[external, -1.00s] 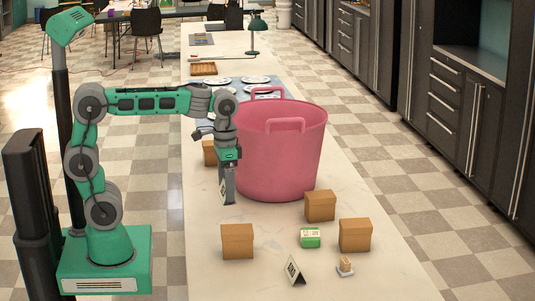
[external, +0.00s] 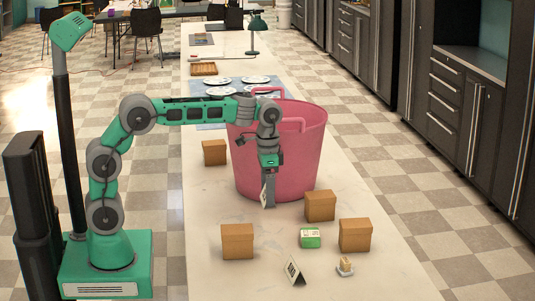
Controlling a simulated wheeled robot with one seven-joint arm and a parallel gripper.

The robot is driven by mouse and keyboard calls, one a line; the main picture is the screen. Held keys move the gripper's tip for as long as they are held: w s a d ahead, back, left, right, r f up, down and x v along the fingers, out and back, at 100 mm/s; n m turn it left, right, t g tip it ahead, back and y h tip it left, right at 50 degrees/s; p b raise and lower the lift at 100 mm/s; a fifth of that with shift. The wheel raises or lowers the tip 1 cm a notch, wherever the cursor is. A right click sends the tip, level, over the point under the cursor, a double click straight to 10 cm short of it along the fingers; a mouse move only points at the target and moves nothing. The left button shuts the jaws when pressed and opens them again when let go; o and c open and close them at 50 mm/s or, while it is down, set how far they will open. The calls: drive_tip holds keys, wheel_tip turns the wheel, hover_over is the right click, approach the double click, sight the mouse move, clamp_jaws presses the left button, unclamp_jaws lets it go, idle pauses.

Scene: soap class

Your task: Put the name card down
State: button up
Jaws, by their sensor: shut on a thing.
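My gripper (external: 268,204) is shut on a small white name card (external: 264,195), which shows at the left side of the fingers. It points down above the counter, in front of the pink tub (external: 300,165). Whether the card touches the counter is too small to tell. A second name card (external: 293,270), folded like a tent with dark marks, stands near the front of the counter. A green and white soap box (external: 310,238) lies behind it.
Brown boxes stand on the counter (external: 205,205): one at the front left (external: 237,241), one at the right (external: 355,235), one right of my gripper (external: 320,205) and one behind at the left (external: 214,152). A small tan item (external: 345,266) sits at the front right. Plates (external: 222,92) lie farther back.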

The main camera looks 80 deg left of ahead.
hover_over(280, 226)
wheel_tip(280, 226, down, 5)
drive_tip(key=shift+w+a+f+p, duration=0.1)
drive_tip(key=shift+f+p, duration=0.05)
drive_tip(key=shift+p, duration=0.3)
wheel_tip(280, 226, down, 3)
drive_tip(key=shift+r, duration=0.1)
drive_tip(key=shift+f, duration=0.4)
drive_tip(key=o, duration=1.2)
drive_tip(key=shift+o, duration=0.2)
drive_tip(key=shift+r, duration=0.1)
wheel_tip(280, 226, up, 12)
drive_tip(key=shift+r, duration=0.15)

========

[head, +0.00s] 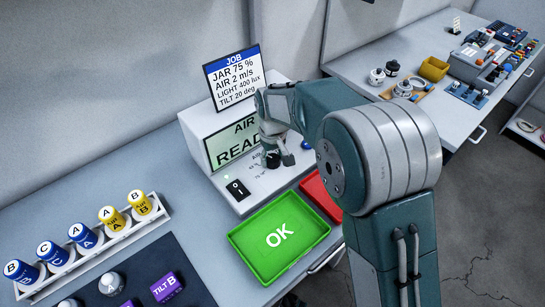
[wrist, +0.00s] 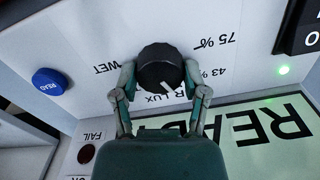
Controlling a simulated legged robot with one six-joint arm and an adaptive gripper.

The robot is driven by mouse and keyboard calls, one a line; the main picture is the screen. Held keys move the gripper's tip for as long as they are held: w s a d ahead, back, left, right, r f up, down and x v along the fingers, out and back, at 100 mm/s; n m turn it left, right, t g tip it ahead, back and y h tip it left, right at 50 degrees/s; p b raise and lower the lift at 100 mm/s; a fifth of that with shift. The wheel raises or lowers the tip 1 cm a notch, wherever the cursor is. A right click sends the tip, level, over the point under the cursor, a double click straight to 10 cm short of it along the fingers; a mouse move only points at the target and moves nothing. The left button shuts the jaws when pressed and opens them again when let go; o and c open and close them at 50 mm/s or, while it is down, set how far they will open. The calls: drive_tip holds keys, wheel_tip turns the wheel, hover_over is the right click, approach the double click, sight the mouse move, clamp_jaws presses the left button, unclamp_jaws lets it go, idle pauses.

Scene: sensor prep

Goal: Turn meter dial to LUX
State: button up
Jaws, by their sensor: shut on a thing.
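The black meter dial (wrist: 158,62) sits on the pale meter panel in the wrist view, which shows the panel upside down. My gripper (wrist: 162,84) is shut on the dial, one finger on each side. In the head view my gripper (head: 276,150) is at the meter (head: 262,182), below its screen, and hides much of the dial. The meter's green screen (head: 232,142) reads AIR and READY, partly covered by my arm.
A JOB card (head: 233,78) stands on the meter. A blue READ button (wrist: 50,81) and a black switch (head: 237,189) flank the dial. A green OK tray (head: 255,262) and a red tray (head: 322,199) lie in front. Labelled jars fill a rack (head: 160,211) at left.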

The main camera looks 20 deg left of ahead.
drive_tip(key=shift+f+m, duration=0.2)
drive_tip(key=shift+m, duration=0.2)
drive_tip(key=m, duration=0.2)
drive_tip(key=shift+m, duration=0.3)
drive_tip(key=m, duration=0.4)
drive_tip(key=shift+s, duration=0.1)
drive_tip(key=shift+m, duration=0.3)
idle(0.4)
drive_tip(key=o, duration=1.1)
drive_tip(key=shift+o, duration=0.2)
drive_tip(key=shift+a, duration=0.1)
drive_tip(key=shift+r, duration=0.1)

========

(WRITTEN REQUEST): From the entries above, select each line containing the string "joint".

(COMPLETE RESPONSE):
Controlling a simulated wheeled robot with one seven-joint arm and a parallel gripper.
Controlling a simulated legged robot with one six-joint arm and an adaptive gripper.

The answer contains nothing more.